Logo Uni Freiburg
Siegel Uni Freiburg

SFB1015 Muße. Teilprojekt R2

„Urbane Muße um 1800. Flanerie in der deutschen Literatur“

Otium Logo SFB1015

Gefördert durch

DFG-Logo MWK-Logo

Quellensammlung

Nachfolgend finden Sie einschlägige Textstellen aus den untersuchten Reise- und Korrespondentenberichten. Diese Textstellen stehen paradigmatisch für die von uns untersuchten Formen urbaner Muße. Sie sind in inhaltlichen Kategorien angeordnet, die verschiedene Aspekte des Themenfeldes in den Blick nehmen und die Vielseitigkeit entsprechender literarischer Manifestationen verdeutlichen.

Durch die Auswahl einer der aufgelisteten Kategorien gelangen Sie zu einem kurzen Text, der in die jeweiligen Themengebiete einführt, sowie zu den einzelnen Textstellen selbst. Die Textstellen sind mit erklärenden und kontextualisierenden Hinweisen sowie weiterführenden bibliographischen Angaben versehen.
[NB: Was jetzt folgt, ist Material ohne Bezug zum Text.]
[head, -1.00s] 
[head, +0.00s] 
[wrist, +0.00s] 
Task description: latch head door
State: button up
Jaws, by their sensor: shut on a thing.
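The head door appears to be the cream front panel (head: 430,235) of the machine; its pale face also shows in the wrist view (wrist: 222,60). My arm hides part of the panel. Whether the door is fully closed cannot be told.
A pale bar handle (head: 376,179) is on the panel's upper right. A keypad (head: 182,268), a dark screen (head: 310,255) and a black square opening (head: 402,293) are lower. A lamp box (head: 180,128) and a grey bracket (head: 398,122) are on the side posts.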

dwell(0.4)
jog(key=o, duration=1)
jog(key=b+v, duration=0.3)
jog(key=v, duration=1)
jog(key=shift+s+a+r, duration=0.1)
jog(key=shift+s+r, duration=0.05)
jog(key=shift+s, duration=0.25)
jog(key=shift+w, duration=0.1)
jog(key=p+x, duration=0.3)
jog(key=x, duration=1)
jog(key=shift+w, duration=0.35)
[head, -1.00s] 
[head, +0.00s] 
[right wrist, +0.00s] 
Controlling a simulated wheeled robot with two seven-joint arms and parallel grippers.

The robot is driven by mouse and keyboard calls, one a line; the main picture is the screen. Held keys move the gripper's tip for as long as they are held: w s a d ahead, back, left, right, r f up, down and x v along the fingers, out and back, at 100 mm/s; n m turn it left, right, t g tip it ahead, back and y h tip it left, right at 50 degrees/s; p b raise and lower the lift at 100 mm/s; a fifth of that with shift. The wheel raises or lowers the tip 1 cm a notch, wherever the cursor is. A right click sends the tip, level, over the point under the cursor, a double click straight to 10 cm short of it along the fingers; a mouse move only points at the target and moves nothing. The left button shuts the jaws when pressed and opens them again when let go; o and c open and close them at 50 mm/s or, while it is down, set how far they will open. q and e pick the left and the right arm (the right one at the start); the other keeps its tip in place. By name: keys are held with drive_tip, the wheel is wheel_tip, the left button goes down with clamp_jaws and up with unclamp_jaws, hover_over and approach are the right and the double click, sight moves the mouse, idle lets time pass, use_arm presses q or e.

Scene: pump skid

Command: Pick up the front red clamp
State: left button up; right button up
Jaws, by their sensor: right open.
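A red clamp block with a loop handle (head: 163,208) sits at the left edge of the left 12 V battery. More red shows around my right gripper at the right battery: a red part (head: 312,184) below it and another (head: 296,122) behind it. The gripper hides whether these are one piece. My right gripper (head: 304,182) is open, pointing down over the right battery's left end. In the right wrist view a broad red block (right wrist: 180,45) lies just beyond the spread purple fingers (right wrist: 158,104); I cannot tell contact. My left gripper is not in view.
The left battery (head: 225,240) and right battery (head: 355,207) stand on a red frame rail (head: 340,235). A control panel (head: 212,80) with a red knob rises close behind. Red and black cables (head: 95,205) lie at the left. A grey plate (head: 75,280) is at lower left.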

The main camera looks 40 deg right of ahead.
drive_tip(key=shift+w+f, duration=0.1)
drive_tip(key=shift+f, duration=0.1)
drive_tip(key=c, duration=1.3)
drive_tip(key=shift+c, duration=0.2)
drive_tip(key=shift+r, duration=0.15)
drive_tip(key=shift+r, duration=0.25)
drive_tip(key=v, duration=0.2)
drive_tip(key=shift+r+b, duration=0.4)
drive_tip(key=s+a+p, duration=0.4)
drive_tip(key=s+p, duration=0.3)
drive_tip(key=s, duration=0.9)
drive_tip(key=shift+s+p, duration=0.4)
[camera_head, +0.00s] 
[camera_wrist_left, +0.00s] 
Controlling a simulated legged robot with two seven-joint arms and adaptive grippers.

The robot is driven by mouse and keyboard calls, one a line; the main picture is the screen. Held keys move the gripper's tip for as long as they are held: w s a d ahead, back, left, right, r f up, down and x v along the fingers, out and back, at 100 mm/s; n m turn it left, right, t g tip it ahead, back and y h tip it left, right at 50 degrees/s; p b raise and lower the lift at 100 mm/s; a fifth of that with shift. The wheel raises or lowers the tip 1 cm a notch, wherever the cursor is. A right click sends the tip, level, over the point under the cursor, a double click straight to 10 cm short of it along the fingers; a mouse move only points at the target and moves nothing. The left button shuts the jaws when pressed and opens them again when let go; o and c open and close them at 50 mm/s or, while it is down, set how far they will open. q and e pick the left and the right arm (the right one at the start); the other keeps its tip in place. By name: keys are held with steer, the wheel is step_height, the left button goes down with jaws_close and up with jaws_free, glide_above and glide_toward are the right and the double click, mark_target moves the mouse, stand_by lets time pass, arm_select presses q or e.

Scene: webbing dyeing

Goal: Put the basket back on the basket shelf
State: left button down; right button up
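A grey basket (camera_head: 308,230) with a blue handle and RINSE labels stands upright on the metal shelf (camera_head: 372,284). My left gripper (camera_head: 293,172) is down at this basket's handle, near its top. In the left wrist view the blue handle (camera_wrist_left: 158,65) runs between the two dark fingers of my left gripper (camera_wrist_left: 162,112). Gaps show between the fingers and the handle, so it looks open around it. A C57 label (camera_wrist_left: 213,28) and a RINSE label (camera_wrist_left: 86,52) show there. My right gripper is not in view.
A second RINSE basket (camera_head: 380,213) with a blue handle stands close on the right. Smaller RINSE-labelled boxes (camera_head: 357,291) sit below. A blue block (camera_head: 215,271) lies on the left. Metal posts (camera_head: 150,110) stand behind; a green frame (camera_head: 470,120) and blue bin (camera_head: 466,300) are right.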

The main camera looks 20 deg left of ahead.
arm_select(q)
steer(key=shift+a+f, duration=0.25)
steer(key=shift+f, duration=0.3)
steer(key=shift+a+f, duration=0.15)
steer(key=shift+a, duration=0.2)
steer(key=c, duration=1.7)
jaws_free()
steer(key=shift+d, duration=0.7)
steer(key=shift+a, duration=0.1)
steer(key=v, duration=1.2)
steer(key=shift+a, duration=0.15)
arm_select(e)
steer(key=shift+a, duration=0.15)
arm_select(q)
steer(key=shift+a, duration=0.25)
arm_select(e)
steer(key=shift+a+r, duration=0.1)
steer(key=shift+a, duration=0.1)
Die Darstellung eigener Wahrnehmungen und beobachteter urbaner Lebensformen unterscheidet sich in den betrachteten Texten bisweilen erheblich. Während sich beispielsweise der London und Paris-Korrespondent Friedrich Theophil Winckler für eine optimierte Beobachtung unter die Menschenmenge im Pariser Tivoli mischt, sieht sich August von Kotzebue die kleinen Straßenschauspiele in der französischen Hauptstadt mit gewisser Distanz an. Und so wie Ludwig Börne in seinem literaturgeschichtlich bedeutenden Spaziergang durch das ‚aufgeschlagene Buch‘ Paris sich den kleinen Szenen des städtischen Alltags widmet, nutzt Georg Friedrich Rebmann einzelne Bauten und Straßenzüge, um einen allgemeinen Eindruck von der Metropole zu vermitteln. Die optischen Stadtbilder werden in der Italienischen Reise durch ein akustisches Klangerlebnis in Venedig ergänzt, bei dem sich das Ich ganz in sich selbst versenken kann. Zu dieser erlebnisorientiert ausgerichteten Muße gesellen sich in der Italienischen Reise auch kontemplationsorientierte Ausprägungen. Insbesondere in Rom findet der Protagonist durch intensives, repetitives und iteratives Betrachten von Kunstwerken zu der Haltung einer gelassenen Teilnahme und damit zu einem ‚neuen‘ Sehen in Muße. In welcher Art und Weise die Beobachterfiguren ihre Streifzüge durch die Großstädte unternehmen, kann sich folglich in ganz unterschiedlichen Formen gestalten. Gemeinsam ist diesen Wahrnehmungsformen jedoch eines: Die Berichterstatter und Reisenden lassen sich jeweils auf kontingente Eindrücke des urbanen Lebens ein; sie sind nicht gezwungen, von einem Ort zum nächsten zu eilen, sondern verfügen über die nötige zeitliche Freiheit, sich den Raum anzueignen. Diese Freiheit liegt auch dann vor, wenn sie zwar bestimmte Orte gezielt ansteuern, dabei aber nicht zeitlich eingeschränkt und funktional ausgerichtet tätig werden müssen. Sie schildern vielmehr Erfahrungen von Muße, innerhalb derer zwar bestimmt bleibt, in welchem raumzeitlichen Rahmen sich die Beobachterfiguren bewegen, jedoch unbestimmt, was sie dabei erleben und wahrnehmen.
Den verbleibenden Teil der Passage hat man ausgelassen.